Aquaculture America 2023

February 23 - 26, 2023

New Orleans, Louisiana USA

THREATS TO U.S. FOOD AND AGRICULTURAL RESOURCES: SEAFOOD

Benjamin J. Reading* (on behalf of the DHS TFAR Team)

 

North Carolina State University

Department of Applied Ecology

Raleigh, NC 27695

bjreadin@ncsu.edu

 



The Food and Agriculture Sector (FAS) accounts for 20% of the United States (US) economy and has been designated a Critical Infrastructure Sector by the Department of Homeland Security (DHS). This sector consists of an extensive, open, globally interconnected, diverse, and complex array of privately owned "just in time" networks; and encompasses a variety of goods and services including the production and manufacturing of crops, livestock, poultry, and seafood products and by-products. As such, the threats to food and agricultural resources will come from various sources including foreign and domestic events, naturally occurring and/or human-induced, and the interdependencies of FAS with other critical infrastructures. Given the broad scope of these possibilities, the 2021 Threats to Food and Agriculture Resources (TFAR) Teams focused on the myriad of threats that could disrupt or devastate supply chains within the vast FAS of the US; examine shortfalls in US capacity to prevent and mitigate the threats; and recommend best practices, policy, and research priorities that will foster preparedness and resilience of the FAS against all threats. The TFAR discussions centered on terrestrial and aquatic environments in the context of food and agricultural systems, climate change, food adulteration, disruptions in the transportation sector, water shortages, globalization of trade/travel, biosurveillance limitations, social culture, cyberthreats, agro/bioterrorism, and economic coercion. In-depth capability and vulnerability analyses of the FAS identified several key areas for utmost attention by the public and private sectors, with recommendations to prepare for and address the likelihood of emerging threats that could severely impact the food, agriculture, and aquaculture industries, including: Aquatic/seafood safety and biosecurity.

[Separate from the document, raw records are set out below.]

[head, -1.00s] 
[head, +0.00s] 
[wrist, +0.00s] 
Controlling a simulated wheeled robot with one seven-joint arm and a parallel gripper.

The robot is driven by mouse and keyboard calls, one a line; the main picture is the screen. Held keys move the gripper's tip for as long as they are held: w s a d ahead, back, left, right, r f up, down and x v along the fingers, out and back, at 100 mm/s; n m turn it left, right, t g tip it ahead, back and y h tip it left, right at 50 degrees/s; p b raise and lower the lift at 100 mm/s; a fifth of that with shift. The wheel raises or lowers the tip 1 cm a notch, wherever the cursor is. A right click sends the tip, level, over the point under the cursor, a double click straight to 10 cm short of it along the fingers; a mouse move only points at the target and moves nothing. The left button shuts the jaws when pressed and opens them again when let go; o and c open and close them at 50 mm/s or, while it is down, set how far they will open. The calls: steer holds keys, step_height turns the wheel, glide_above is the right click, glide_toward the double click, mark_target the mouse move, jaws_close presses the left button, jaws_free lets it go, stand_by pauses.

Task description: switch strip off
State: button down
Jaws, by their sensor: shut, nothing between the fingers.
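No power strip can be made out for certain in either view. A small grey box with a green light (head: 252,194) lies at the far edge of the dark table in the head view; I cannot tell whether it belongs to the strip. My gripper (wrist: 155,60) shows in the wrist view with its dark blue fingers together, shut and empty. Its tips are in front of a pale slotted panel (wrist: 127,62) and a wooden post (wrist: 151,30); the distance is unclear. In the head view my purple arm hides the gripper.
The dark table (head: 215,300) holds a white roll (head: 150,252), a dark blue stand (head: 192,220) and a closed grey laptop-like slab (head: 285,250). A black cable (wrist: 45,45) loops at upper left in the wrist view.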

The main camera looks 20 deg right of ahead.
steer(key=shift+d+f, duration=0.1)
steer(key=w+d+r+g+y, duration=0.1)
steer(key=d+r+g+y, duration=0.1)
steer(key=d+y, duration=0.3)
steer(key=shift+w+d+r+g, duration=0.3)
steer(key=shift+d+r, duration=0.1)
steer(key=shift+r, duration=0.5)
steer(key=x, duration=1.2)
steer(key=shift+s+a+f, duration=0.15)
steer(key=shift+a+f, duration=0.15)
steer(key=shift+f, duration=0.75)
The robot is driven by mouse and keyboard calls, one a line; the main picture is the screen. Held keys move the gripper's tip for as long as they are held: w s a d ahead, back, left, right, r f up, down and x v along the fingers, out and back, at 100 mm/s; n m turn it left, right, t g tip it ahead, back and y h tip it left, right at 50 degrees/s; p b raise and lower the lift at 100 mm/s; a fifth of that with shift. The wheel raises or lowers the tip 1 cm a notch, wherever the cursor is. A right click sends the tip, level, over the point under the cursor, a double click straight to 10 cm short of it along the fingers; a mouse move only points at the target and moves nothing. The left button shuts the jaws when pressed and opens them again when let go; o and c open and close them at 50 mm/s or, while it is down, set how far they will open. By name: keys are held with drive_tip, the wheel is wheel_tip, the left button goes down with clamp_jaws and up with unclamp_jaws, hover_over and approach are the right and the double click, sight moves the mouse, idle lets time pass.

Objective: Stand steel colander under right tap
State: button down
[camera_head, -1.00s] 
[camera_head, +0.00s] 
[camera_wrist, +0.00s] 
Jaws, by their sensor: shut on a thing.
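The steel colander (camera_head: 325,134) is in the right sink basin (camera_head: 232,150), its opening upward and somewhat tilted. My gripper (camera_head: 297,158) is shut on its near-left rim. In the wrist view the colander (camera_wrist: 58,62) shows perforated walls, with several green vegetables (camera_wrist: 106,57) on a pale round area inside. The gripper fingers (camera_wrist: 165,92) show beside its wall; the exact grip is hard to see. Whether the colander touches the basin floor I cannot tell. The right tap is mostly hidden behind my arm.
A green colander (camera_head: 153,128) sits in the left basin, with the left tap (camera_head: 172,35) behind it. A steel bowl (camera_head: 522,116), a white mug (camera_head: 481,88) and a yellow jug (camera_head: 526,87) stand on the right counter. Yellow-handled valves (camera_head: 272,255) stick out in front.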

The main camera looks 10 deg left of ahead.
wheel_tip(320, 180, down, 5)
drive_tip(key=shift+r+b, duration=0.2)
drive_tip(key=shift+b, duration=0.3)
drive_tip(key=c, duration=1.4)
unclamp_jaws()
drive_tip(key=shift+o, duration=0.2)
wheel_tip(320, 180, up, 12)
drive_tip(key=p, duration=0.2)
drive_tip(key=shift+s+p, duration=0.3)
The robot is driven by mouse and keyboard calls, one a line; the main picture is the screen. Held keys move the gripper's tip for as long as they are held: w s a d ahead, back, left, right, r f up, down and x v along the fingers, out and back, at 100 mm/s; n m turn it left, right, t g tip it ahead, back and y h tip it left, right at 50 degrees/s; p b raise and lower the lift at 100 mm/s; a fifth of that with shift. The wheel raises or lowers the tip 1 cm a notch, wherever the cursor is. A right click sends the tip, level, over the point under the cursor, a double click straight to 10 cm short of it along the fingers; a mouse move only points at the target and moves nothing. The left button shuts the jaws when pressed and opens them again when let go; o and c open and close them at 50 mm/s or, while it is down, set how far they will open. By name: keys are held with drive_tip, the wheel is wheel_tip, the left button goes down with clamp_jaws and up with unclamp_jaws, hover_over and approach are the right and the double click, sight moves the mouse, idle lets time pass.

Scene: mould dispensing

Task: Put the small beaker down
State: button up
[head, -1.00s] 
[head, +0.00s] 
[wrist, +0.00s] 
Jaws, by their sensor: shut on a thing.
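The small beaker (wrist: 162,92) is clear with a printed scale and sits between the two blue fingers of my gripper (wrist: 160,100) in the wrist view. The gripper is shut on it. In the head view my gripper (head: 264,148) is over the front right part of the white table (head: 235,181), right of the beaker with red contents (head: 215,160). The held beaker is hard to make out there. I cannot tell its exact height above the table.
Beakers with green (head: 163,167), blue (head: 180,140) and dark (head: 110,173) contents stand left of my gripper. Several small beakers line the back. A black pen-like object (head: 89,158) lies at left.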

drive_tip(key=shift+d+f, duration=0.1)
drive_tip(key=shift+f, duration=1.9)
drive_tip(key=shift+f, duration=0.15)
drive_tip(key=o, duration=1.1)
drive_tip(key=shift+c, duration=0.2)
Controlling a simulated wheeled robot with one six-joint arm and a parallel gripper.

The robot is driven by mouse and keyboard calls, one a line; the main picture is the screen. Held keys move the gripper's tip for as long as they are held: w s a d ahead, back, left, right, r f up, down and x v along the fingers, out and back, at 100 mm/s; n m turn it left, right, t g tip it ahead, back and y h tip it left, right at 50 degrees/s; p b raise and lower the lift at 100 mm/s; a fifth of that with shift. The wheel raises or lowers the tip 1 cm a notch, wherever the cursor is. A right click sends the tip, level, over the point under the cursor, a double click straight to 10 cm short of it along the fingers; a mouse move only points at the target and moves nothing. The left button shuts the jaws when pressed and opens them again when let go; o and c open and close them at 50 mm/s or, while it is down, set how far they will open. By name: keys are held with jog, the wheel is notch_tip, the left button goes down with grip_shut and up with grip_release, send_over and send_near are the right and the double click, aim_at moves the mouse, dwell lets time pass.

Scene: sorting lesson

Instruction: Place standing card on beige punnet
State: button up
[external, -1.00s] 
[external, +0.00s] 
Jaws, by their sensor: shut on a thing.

Globalization will remain the determinant factor to the world’s economic, technological, and societal progress; with caveats that geopolitical disputes amongst dominant world powers for access to natural resources, including agricultural and aquaculture/seafood products, may change the dynamics of the global food supply chain. This will significantly impact the FAS and its interdependencies with other critical infrastructures. This report can be leveraged to support and address a variety of research requirements embedded within existing US government policy and doctrine. In particular, six key recommendations were provided, one of which was: The US government needs to promote domestic aquaculture for food production. National Security Memorandum-16 (NSM-16) on Strengthening the Security and Resilience of United States Food and Agriculture (2022) assigns key roles to the DHS related to overall strategic guidance and enhancing national unity of effort. DHS, in coordination with the Department of Agriculture, the Department of Health and Human Services, the Department of Justice, and other relevant agencies, will continue to integrate food and agriculture sector efforts across the Homeland Security Enterprise to promote the security and resilience of the Nation’s critical infrastructures.